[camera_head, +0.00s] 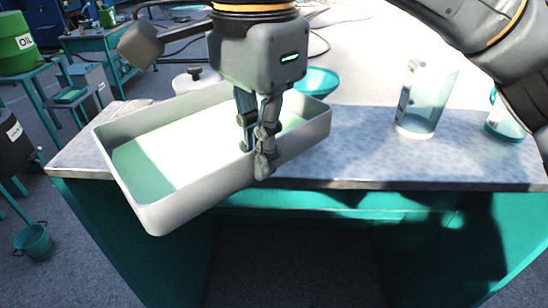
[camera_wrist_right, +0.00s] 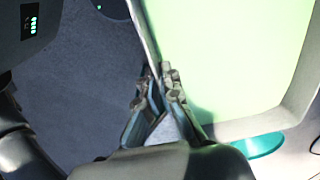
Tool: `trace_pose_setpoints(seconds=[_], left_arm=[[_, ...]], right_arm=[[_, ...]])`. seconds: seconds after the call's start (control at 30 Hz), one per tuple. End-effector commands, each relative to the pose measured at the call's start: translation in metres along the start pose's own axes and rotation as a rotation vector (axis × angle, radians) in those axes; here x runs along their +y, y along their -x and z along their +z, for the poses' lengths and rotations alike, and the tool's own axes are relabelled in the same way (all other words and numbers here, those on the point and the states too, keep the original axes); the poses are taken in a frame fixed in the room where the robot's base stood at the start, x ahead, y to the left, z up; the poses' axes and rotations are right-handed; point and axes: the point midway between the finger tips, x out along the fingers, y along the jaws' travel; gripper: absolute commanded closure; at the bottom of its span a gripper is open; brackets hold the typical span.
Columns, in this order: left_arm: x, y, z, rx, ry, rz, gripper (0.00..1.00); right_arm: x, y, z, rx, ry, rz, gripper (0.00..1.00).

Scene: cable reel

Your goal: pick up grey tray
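The grey tray (camera_head: 206,193) is a shallow rectangular box with a pale green inside. It sits at an angle at the left of the table, its near left corner jutting past the front edge. I cannot tell if it touches the tabletop. My right gripper (camera_head: 257,150) points down at the tray's near long wall, one finger inside and one outside, closed on the wall. In the right wrist view the fingertips (camera_wrist_right: 160,85) meet at the tray's rim (camera_wrist_right: 150,35). My left gripper is not in view.
The table (camera_head: 375,165) also holds a clear cup (camera_head: 422,105), a jar (camera_head: 503,122) at the right, a teal bowl (camera_head: 318,80) and a lidded pot (camera_head: 196,79) behind the tray. A bucket (camera_head: 33,241) stands on the floor. The tabletop's front right is clear.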

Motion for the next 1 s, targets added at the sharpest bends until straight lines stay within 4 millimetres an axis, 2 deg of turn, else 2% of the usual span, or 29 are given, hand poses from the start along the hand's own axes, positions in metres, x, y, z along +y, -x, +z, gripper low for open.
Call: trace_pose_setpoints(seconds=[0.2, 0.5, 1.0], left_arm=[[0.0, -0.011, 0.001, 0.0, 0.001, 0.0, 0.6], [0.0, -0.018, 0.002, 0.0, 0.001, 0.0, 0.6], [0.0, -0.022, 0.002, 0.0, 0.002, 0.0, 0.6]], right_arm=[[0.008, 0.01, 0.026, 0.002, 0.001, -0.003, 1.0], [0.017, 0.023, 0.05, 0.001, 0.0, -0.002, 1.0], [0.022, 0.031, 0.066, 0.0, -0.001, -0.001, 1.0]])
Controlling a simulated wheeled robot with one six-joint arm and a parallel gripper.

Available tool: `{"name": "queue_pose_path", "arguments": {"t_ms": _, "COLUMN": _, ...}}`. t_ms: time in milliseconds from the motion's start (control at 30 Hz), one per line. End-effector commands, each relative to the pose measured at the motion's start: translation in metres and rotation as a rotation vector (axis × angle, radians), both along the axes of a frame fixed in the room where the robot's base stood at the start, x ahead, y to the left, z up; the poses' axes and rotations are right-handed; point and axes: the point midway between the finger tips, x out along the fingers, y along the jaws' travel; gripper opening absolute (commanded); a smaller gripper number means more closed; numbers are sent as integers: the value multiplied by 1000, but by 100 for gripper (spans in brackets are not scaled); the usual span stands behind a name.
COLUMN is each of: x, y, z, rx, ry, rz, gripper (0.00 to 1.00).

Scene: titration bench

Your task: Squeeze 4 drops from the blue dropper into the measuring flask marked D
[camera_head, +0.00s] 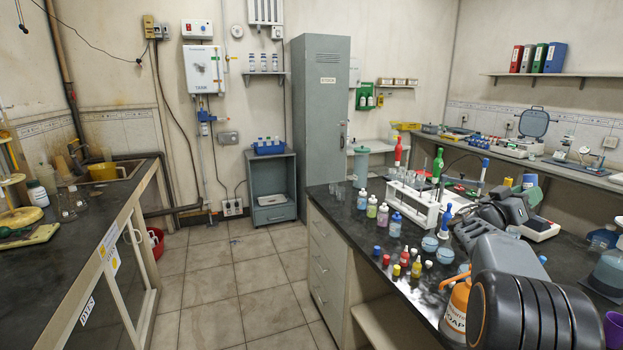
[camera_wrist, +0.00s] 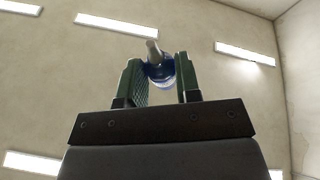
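In the wrist view, my gripper (camera_wrist: 164,78) has its two green-padded fingers on either side of the blue dropper (camera_wrist: 159,71), and they look closed on it. A pale grey stem shows at the dropper's top. The camera looks up at the ceiling. In the head view, my arm reaches in from the lower right; the fingers cannot be made out clearly. A blue bulb (camera_head: 447,213) shows by the right end of the white rack (camera_head: 403,207). No letter D can be read, so I cannot tell which vessel is the flask.
The rack has a red dropper (camera_head: 397,150) and a green dropper (camera_head: 438,165). Several capped bottles (camera_head: 372,206) stand in front of it, with small coloured bottles (camera_head: 404,260) nearer. An orange soap bottle (camera_head: 457,307) is close to my arm. The left bench (camera_head: 75,265) is across clear floor.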

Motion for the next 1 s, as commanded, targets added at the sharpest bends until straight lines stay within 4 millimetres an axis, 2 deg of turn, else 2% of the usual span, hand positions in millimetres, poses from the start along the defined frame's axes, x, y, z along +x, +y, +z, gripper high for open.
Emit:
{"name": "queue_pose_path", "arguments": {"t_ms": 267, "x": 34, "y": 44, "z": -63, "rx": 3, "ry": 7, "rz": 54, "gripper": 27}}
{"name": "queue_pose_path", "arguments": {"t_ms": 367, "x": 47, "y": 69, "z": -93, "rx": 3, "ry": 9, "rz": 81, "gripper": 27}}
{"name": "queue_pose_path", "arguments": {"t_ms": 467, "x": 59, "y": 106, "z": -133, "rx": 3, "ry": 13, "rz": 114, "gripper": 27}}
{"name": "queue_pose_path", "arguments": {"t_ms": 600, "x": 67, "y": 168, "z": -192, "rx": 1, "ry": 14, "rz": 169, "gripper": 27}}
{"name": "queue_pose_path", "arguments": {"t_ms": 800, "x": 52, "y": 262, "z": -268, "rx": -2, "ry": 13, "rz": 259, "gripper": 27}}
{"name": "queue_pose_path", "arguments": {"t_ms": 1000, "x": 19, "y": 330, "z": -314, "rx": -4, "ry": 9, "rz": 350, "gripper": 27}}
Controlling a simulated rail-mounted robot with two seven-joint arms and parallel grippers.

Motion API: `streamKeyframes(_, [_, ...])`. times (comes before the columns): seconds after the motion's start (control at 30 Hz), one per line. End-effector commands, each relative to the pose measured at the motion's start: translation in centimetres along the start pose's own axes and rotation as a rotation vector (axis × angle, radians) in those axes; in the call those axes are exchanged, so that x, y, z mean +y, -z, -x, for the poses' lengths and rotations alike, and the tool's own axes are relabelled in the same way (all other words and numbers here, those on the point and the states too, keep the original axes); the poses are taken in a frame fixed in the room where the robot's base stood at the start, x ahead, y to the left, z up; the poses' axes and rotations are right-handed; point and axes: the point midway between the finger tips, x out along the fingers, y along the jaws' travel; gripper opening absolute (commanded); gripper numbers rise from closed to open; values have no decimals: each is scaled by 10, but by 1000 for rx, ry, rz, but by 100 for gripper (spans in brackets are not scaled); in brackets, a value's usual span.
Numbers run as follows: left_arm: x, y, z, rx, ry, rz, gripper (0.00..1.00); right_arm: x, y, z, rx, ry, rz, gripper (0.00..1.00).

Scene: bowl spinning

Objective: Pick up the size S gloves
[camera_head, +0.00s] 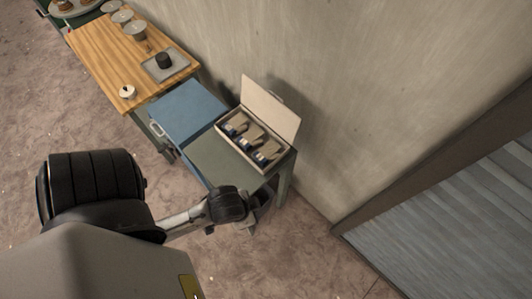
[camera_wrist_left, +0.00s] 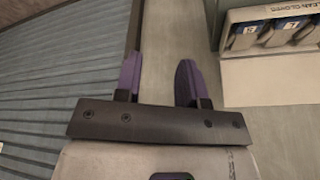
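An open cream box (camera_head: 226,139) of gloves stands on the grey-green cabinet top, lid raised against the wall. Three bundles of gloves with blue labels lie in a row in it: one (camera_head: 236,126), a middle one (camera_head: 250,137) and one (camera_head: 268,152). The box (camera_wrist_left: 268,78) fills the upper right of the left wrist view. Its left label (camera_wrist_left: 250,29) looks like an S, but is hard to read; the one beside it (camera_wrist_left: 290,26) is unclear. My left gripper (camera_wrist_left: 158,80) is open, empty and apart from the box. My right gripper is not in view.
The grey-green cabinet (camera_head: 213,160) adjoins a blue cabinet (camera_head: 185,111). A wooden table (camera_head: 110,60) beyond holds bowls and a tray (camera_head: 171,66) with a dark cup. The wall is close behind the box. A ribbed grey panel (camera_head: 455,225) stands at right.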

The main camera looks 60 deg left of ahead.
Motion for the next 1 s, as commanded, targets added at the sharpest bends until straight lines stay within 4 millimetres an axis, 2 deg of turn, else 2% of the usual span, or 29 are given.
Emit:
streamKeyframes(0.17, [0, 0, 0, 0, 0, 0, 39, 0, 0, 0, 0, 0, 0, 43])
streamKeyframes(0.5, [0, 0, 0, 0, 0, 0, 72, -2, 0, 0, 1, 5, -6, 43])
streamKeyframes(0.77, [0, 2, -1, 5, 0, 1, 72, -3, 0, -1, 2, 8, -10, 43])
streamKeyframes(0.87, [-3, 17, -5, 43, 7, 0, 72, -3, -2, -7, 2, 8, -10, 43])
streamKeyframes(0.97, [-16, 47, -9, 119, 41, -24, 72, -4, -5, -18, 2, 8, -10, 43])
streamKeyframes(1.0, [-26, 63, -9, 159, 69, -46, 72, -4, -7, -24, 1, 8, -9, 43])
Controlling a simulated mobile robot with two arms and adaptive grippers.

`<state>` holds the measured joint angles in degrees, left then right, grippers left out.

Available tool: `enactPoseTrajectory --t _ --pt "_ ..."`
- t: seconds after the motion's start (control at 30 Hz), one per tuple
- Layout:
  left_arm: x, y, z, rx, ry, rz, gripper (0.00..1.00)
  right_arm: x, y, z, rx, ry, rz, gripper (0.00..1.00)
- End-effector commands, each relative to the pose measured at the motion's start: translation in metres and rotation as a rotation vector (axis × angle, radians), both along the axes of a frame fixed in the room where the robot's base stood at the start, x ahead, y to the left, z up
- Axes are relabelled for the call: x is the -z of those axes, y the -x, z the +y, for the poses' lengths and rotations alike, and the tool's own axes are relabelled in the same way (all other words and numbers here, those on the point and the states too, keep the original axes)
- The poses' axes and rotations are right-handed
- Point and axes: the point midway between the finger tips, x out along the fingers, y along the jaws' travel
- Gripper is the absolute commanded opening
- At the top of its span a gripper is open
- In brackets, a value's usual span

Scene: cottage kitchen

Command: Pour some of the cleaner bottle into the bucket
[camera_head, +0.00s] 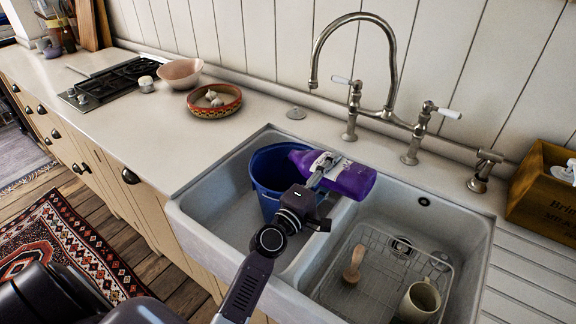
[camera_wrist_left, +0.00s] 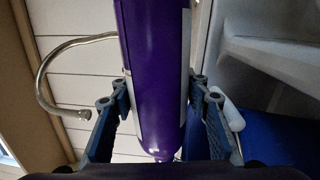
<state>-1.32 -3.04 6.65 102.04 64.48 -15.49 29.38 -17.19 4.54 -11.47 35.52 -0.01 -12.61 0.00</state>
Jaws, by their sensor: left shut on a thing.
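The purple cleaner bottle (camera_head: 353,180) is held nearly on its side, slightly tilted, above the sink. Its left end is over the blue bucket (camera_head: 268,170), and its right end reaches over the sink divider. The bucket stands upright in the left basin, partly hidden by my arm and the bottle. My left gripper (camera_head: 321,172) is shut around the middle of the bottle. In the left wrist view the bottle (camera_wrist_left: 155,75) runs between the two fingers, and part of the bucket (camera_wrist_left: 275,140) shows at lower right. I cannot see any liquid flowing. My right gripper is not in view.
A tall metal faucet (camera_head: 388,70) stands behind the sink, close to the bottle. The right basin holds a wire rack (camera_head: 340,285), a brush (camera_head: 353,265) and a mug (camera_head: 419,301). A wooden box (camera_head: 545,200) stands at right; bowls (camera_head: 181,73) stand on the left counter.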

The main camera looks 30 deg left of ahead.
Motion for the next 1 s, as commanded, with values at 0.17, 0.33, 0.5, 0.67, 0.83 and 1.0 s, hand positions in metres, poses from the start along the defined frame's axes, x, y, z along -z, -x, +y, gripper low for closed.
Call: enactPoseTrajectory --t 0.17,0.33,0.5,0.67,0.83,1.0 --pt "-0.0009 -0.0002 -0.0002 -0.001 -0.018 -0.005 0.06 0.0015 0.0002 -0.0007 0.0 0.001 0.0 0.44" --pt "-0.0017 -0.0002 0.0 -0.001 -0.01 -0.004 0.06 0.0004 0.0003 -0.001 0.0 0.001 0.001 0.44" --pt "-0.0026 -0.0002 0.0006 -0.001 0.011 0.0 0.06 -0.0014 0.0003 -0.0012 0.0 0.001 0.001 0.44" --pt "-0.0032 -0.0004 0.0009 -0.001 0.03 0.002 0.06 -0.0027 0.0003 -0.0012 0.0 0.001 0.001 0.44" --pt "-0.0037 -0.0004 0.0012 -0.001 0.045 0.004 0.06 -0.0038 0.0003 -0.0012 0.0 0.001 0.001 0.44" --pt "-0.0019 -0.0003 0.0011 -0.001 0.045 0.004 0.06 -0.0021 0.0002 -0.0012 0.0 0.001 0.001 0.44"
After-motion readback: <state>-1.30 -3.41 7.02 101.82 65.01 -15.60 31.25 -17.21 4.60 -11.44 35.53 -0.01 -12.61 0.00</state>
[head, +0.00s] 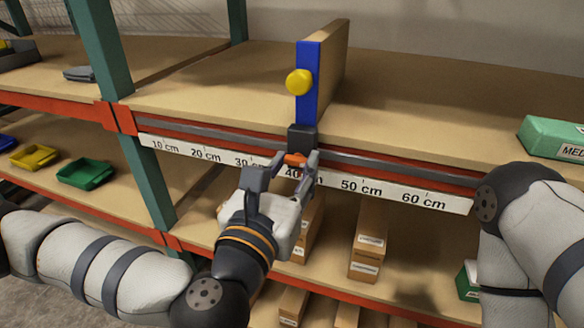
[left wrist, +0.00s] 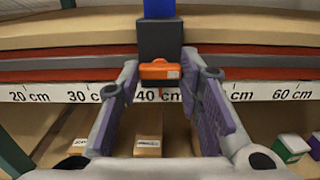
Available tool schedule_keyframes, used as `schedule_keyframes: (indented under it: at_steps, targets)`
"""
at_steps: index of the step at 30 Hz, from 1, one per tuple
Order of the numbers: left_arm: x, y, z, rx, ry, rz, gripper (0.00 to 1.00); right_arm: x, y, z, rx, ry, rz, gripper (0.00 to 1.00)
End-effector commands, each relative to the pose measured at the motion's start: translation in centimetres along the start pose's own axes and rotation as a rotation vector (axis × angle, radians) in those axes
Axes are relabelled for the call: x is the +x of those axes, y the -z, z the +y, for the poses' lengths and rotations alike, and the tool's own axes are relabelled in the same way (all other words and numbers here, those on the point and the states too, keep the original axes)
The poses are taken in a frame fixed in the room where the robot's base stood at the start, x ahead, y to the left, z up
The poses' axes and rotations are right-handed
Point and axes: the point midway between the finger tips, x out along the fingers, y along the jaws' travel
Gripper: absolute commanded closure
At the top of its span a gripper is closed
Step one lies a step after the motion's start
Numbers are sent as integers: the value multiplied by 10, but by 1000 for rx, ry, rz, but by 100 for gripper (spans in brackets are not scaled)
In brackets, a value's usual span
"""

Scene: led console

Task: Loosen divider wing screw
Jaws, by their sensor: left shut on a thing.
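The divider (head: 327,70) is an upright board with a blue front edge and a yellow knob (head: 299,82), standing on the upper shelf. Its dark clamp block (head: 301,138) sits on the grey rail at the shelf's front, near the 40 cm mark. The orange wing screw (left wrist: 160,70) is on the front of this block; it also shows in the head view (head: 295,159). My left gripper (head: 294,163) is in front of the block, shut on the wing screw, with a fingertip at each side of it. My right gripper is out of view.
The scale strip (head: 345,184) runs along the orange shelf beam under the rail (head: 400,167). A green box (head: 552,138) stands on the upper shelf at right. Cardboard boxes (head: 368,241) stand on the shelf below. A teal post (head: 149,180) is left of my gripper.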

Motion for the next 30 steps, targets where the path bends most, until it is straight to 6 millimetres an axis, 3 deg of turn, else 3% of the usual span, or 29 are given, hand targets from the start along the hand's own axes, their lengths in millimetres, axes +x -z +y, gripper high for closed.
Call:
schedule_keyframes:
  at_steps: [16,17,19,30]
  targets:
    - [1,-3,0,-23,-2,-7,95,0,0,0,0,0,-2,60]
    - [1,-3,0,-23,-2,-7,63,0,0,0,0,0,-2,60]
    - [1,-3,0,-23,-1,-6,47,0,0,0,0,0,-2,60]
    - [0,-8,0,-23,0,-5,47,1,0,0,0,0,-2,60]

━━━━━━

* _Aim_
Copy exactly the material above from the line with "The main camera looks 30 deg left of ahead." to the line with "[left wrist, +0.00s]", ends included, and nothing else. Leave out any picture.

* _Exercise output_
The main camera looks 30 deg left of ahead.
Motion for the next 1 s, as commanded, with values at 0.17, 0.33, 0.5, 0.67, 0.83 and 1.0 s, hand positions in metres, poses from the start along the defined frame's axes, x, y, z along -z, -x, +y, gripper low for closed.
Call: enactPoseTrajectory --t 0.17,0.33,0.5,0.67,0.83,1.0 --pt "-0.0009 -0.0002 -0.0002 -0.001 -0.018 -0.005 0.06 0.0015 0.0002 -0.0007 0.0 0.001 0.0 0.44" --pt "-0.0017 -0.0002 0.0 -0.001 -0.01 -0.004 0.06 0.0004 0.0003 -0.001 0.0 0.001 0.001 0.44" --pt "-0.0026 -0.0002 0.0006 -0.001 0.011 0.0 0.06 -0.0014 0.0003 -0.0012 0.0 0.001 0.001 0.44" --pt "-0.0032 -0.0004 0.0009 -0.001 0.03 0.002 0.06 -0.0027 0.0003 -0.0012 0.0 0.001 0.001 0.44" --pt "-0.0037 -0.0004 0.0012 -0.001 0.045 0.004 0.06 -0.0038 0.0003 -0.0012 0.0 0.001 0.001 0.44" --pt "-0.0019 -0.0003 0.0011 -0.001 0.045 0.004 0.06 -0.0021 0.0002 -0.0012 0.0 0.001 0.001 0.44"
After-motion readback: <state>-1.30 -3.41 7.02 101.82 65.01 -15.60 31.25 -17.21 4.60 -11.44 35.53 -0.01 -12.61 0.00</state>
[head, +0.00s] 
[left wrist, +0.00s] 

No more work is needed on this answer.